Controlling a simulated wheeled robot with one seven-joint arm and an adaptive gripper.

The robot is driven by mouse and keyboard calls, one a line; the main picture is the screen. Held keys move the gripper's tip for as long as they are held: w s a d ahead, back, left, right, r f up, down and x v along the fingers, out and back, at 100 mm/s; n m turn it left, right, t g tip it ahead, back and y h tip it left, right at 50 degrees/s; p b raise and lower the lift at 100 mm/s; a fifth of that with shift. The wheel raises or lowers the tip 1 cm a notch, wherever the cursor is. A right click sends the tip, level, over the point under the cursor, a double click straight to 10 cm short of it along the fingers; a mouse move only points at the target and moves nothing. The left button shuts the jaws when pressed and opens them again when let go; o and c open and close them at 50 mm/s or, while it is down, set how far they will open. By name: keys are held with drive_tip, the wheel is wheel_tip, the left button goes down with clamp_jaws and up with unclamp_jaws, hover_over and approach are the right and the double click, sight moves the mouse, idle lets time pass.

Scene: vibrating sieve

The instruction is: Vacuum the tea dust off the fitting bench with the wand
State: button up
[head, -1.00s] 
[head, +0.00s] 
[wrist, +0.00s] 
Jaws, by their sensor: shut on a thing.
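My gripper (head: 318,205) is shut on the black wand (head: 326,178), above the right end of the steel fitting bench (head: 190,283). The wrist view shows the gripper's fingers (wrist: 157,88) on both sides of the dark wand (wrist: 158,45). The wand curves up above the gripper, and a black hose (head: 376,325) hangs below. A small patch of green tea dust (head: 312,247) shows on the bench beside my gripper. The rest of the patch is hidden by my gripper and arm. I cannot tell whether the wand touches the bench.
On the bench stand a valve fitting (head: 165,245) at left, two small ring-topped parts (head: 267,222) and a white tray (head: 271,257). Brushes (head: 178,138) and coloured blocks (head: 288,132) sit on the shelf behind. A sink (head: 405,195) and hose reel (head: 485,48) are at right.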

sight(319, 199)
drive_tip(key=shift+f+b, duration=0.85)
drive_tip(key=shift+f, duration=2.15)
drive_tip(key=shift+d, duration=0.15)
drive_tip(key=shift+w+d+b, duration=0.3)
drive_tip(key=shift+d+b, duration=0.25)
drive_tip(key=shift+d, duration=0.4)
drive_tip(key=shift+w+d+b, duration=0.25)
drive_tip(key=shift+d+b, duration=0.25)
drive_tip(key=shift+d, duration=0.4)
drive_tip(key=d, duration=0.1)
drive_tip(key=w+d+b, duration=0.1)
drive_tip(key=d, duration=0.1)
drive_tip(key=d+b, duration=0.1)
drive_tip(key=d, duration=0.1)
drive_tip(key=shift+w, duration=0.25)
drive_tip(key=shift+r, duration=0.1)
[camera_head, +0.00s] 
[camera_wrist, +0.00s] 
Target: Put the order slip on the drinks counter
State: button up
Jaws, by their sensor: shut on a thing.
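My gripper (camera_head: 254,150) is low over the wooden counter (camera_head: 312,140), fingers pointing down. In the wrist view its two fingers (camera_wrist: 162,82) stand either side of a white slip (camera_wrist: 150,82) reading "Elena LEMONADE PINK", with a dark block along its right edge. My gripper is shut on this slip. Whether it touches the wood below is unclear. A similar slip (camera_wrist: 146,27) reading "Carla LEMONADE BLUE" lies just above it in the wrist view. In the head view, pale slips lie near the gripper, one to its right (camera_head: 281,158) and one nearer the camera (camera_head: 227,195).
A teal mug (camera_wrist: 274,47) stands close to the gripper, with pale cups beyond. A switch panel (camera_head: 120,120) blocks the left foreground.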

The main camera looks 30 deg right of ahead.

## [Objective]
Using the data above, print every record exactly as shown.

## [Finished task]
Controlling a simulated wheeled robot with one seven-joint arm and an adaptive gripper.

The robot is driven by mouse and keyboard calls, one a line; the main picture is the screen. Held keys move the gripper's tip for as long as they are held: w s a d ahead, back, left, right, r f up, down and x v along the fingers, out and back, at 100 mm/s; n m turn it left, right, t g tip it ahead, back and y h tip it left, right at 50 degrees/s; p b raise and lower the lift at 100 mm/s; a fifth of that with shift. The wheel raises or lowers the tip 1 cm a notch, wherever the cursor is. A right click sends the tip, level, over the point under the cursor, a double click straight to 10 cm short of it along the fingers; a mouse move only points at the target and moves nothing. The left button shuts the jaws when pressed and opens them again when let go; o and c open and close them at 50 mm/s or, while it is down, set how far they will open. By name: keys are held with drive_tip, the wheel is wheel_tip, the left button goes down with clamp_jaws and up with unclamp_jaws, hover_over and approach are the right and the double click, sight moves the mouse, idle lets time pass.

Scene: vibrating sieve

The instruction is: Vacuum the tea dust off the fitting bench with the wand
State: button up
[head, -1.00s] 
[head, +0.00s] 
[wrist, +0.00s] 
Jaws, by their sensor: shut on a thing.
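My gripper (head: 318,205) is shut on the black wand (head: 326,178), above the right end of the steel fitting bench (head: 190,283). The wrist view shows the gripper's fingers (wrist: 157,88) on both sides of the dark wand (wrist: 158,45). The wand curves up above the gripper, and a black hose (head: 376,325) hangs below. A small patch of green tea dust (head: 312,247) shows on the bench beside my gripper. The rest of the patch is hidden by my gripper and arm. I cannot tell whether the wand touches the bench.
On the bench stand a valve fitting (head: 165,245) at left, two small ring-topped parts (head: 267,222) and a white tray (head: 271,257). Brushes (head: 178,138) and coloured blocks (head: 288,132) sit on the shelf behind. A sink (head: 405,195) and hose reel (head: 485,48) are at right.

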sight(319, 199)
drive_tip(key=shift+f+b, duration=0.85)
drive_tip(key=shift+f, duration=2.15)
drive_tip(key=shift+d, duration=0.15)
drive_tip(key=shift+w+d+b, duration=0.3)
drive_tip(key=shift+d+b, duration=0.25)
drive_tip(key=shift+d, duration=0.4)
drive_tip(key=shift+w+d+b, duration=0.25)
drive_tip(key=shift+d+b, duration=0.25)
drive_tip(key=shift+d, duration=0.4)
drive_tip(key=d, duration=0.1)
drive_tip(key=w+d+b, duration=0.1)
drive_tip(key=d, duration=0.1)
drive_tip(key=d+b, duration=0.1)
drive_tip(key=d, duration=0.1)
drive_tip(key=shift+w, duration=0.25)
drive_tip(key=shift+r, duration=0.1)
[camera_head, +0.00s] 
[camera_wrist, +0.00s] 
Target: Put the order slip on the drinks counter
State: button up
Jaws, by their sensor: shut on a thing.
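My gripper (camera_head: 254,150) is low over the wooden counter (camera_head: 312,140), fingers pointing down. In the wrist view its two fingers (camera_wrist: 162,82) stand either side of a white slip (camera_wrist: 150,82) reading "Elena LEMONADE PINK", with a dark block along its right edge. My gripper is shut on this slip. Whether it touches the wood below is unclear. A similar slip (camera_wrist: 146,27) reading "Carla LEMONADE BLUE" lies just above it in the wrist view. In the head view, pale slips lie near the gripper, one to its right (camera_head: 281,158) and one nearer the camera (camera_head: 227,195).
A teal mug (camera_wrist: 274,47) stands close to the gripper, with pale cups beyond. A switch panel (camera_head: 120,120) blocks the left foreground.

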The main camera looks 30 deg right of ahead.

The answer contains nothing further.